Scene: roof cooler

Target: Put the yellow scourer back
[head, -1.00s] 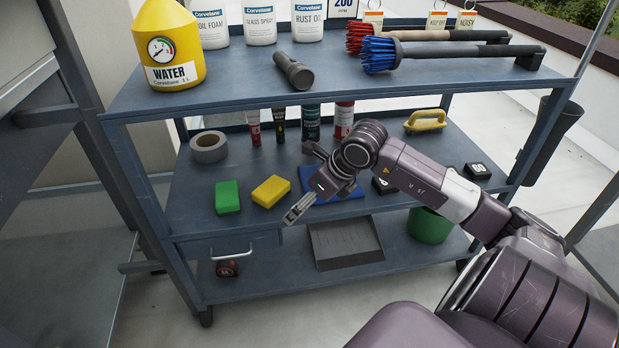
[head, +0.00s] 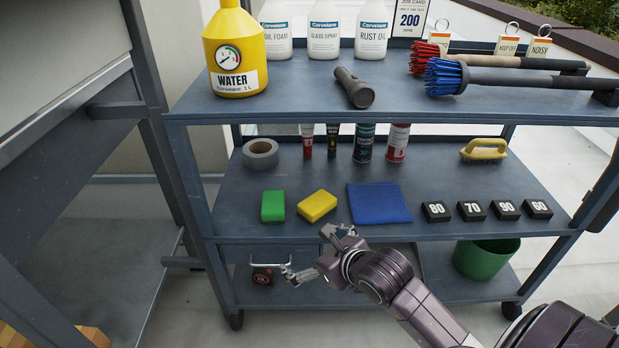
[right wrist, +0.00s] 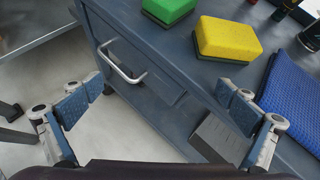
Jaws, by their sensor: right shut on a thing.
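The yellow scourer (head: 317,206) lies flat on the middle shelf (head: 240,222), between the green scourer (head: 273,206) and the blue cloth (head: 379,203). It also shows at the top of the right wrist view (right wrist: 228,40), apart from my fingers. My right gripper (head: 312,252) is in front of the shelf edge, lower than the scourer, near the drawer handle. In the right wrist view its two padded fingers (right wrist: 160,95) are wide apart, with nothing visible between them. My left gripper is out of view.
A drawer with a metal handle (right wrist: 122,62) is under the shelf. Number blocks (head: 472,210) stand right of the cloth; a tape roll (head: 261,153) and several tubes stand behind. A green bucket (head: 485,258) is below. The shelf front around the scourer is clear.

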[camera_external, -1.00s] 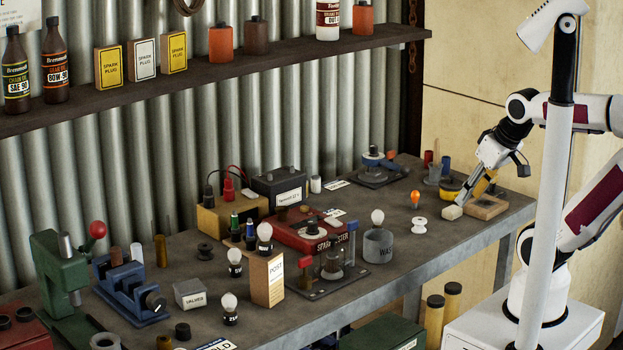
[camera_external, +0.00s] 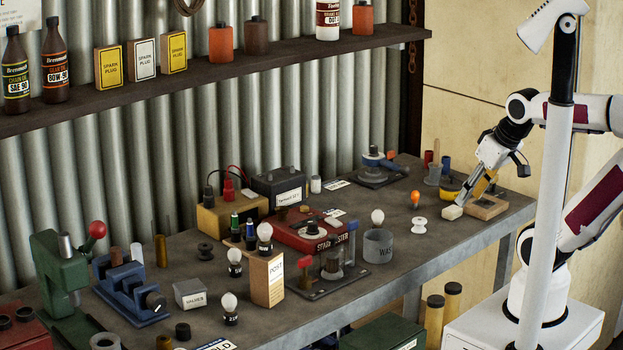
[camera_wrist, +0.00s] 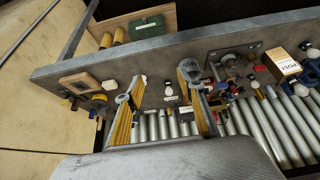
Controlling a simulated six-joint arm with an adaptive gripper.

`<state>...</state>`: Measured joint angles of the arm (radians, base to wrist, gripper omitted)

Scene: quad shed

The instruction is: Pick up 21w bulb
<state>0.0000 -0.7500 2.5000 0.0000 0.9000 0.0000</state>
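Several bulbs stand on the bench. A clear bulb with a dark base (camera_external: 229,303) is at the front, left of the POST box; the small marking on its base is too blurred to read surely. Others are a bulb at the box's left (camera_external: 234,257), one above the box (camera_external: 264,232), one behind the grey can (camera_external: 377,216), and an orange bulb (camera_external: 415,196). My gripper (camera_external: 464,203) is low over the bench's right end, far from the front bulb. In the wrist view its yellow fingers (camera_wrist: 160,90) are spread apart, with nothing held between them.
A wooden tray (camera_external: 488,207) lies beside my gripper. The VALVES box (camera_external: 189,294) is at left. Bare bench shows along the front right.

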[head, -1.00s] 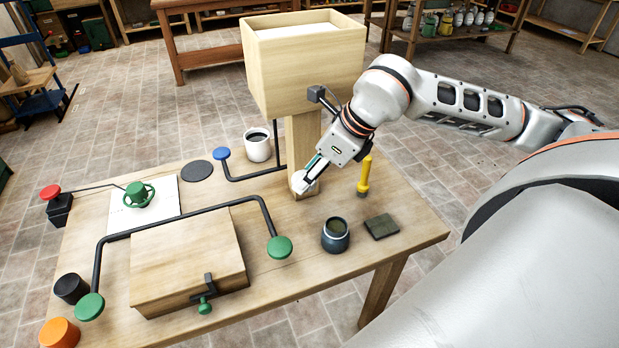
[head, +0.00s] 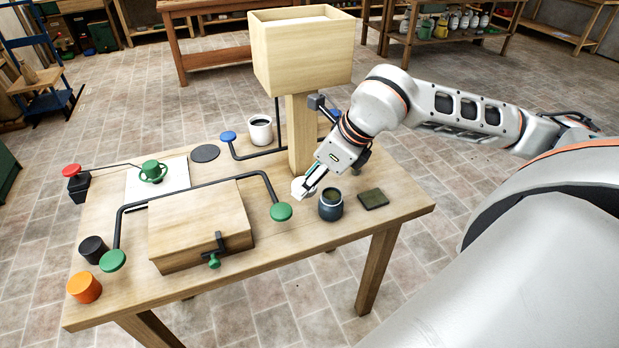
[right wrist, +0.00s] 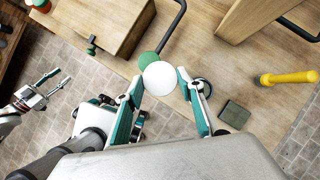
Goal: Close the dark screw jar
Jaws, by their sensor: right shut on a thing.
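The dark blue-grey jar (head: 331,205) stands upright and open-topped near the table's front edge. In the right wrist view it is mostly hidden behind a finger, with a dark rim (right wrist: 206,86) showing. My right gripper (head: 303,189) is shut on a white round piece (head: 297,188), held just left of the jar and apart from it. In the right wrist view the white piece (right wrist: 160,78) sits between the fingertips (right wrist: 161,84); I cannot tell whether it is a lid. My left gripper (right wrist: 52,84) is open and empty over the floor, and is outside the head view.
A hopper on a wooden post (head: 301,135) stands behind my right gripper. A green-knobbed bent bar (head: 195,190) spans a wooden box (head: 200,225) at left. A dark flat block (head: 373,199) and a yellow-handled tool (right wrist: 290,77) lie right of the jar.

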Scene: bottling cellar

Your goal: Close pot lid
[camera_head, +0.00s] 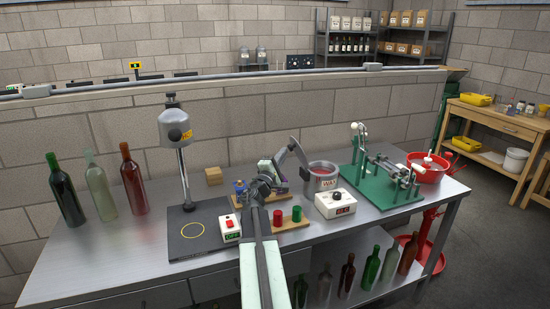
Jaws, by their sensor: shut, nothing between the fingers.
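A silver wax pot (322,182) stands on the steel workbench, right of the middle, with red wax showing in its open top. Its grey lid (299,152) is tilted up at the pot's left side, so the pot is open. My gripper (277,167) is shut and empty, just left of the lid. It looks very close to the lid, but I cannot tell whether they touch. My arm hides part of the bench in front.
A white control box (336,204) stands in front of the pot. A green bench device (384,178) and a red basin (427,166) are to the right. Red and green capsules on a wooden block (290,224) lie close to my arm. A press (175,135) and bottles (133,178) stand left.

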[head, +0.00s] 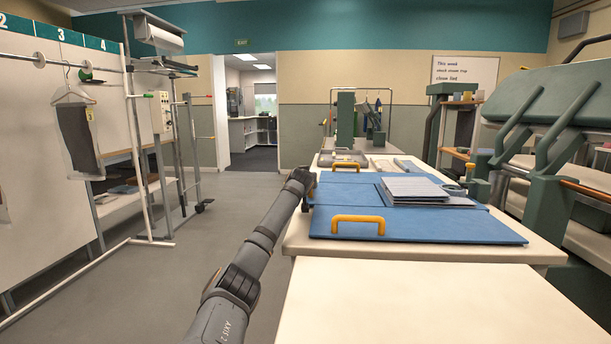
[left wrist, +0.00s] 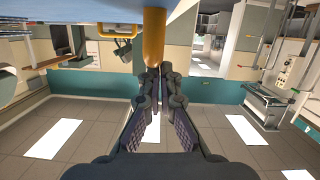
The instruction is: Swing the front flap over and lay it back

Your instructions:
Going from the line with "[left wrist, +0.00s]" to the last line of the listing, write out each line exactly and nothing else. Leave out all pictures.

Final result:
[left wrist, +0.00s] 
The instruction is: Swing the front flap over and lay it back

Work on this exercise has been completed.